What you should do =>
From the listing that follows, output everything exactly except the pictures.

————————

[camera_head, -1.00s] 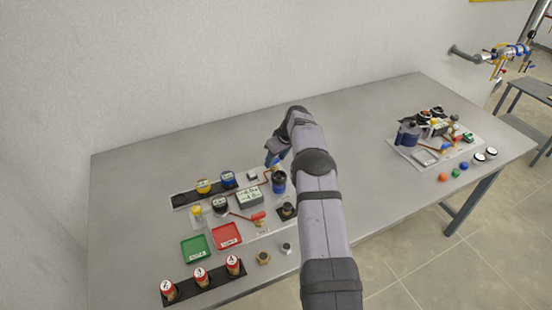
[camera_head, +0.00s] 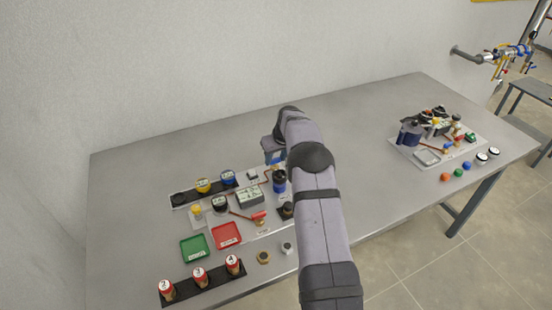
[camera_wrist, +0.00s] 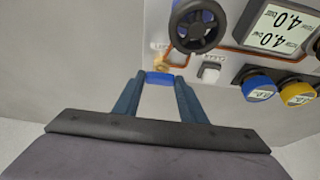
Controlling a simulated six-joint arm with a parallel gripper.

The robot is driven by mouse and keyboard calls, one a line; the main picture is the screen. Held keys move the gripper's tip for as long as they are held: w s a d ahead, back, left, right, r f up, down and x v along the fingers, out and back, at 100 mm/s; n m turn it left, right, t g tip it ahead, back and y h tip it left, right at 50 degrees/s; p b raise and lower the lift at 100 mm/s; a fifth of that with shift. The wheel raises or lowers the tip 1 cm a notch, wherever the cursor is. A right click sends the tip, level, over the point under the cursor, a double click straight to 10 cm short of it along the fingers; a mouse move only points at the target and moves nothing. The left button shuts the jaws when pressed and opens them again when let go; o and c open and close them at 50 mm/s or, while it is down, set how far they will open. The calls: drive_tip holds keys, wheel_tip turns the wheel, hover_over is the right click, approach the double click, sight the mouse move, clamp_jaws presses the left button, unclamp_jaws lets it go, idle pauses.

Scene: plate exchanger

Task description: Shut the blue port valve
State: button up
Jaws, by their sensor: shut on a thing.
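The blue port valve's blue handle (camera_wrist: 160,77) sits between my fingertips in the wrist view. Its brass body (camera_wrist: 161,64) is just beyond, on a copper pipe at the panel's edge. My gripper (camera_wrist: 160,79) is shut on the blue handle. Whether the valve is open or shut is hard to tell.
A dark blue pump with a black handwheel (camera_wrist: 197,27) stands close beside the valve. A white button (camera_wrist: 209,73), blue and yellow gauges and a display (camera_head: 249,196) are nearby. A red valve handle (camera_head: 258,215) lies further forward. The table behind the panel is clear.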

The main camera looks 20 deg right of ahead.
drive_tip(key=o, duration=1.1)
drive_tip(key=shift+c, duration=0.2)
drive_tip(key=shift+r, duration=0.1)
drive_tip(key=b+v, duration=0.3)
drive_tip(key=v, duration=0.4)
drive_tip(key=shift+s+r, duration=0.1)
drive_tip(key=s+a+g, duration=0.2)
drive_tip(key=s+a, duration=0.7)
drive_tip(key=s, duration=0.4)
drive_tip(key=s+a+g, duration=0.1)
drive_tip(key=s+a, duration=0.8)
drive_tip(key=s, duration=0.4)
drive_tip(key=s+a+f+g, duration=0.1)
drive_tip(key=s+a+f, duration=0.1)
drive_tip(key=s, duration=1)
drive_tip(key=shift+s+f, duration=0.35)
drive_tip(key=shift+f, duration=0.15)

————————

Solution to the exercise =>
[camera_head, -1.00s] 
[camera_head, +0.00s] 
[camera_wrist, +0.00s] 
Controlling a simulated six-joint arm with a parallel gripper.

The robot is driven by mouse and keyboard calls, one a line; the main picture is the screen. Held keys move the gripper's tip for as long as they are held: w s a d ahead, back, left, right, r f up, down and x v along the fingers, out and back, at 100 mm/s; n m turn it left, right, t g tip it ahead, back and y h tip it left, right at 50 degrees/s; p b raise and lower the lift at 100 mm/s; a fifth of that with shift. The wheel raises or lowers the tip 1 cm a notch, wherever the cursor is. A right click sends the tip, level, over the point under the cursor, a double click straight to 10 cm short of it along the fingers; a mouse move only points at the target and moves nothing. The left button shuts the jaws when pressed and opens them again when let go; o and c open and close them at 50 mm/s or, while it is down, set how far they will open. The calls: drive_tip holds keys, wheel_tip turns the wheel, hover_over is the right click, approach the double click, sight the mouse move, clamp_jaws presses the left button, unclamp_jaws lets it go, idle pauses.

Scene: plate exchanger

Task description: Shut the blue port valve
State: button up
Jaws, by their sensor: shut on a thing.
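The blue port valve's blue handle (camera_wrist: 160,77) sits between my fingertips in the wrist view. Its brass body (camera_wrist: 161,64) is just beyond, on a copper pipe at the panel's edge. My gripper (camera_wrist: 160,79) is shut on the blue handle. Whether the valve is open or shut is hard to tell.
A dark blue pump with a black handwheel (camera_wrist: 197,27) stands close beside the valve. A white button (camera_wrist: 209,73), blue and yellow gauges and a display (camera_head: 249,196) are nearby. A red valve handle (camera_head: 258,215) lies further forward. The table behind the panel is clear.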

The main camera looks 20 deg right of ahead.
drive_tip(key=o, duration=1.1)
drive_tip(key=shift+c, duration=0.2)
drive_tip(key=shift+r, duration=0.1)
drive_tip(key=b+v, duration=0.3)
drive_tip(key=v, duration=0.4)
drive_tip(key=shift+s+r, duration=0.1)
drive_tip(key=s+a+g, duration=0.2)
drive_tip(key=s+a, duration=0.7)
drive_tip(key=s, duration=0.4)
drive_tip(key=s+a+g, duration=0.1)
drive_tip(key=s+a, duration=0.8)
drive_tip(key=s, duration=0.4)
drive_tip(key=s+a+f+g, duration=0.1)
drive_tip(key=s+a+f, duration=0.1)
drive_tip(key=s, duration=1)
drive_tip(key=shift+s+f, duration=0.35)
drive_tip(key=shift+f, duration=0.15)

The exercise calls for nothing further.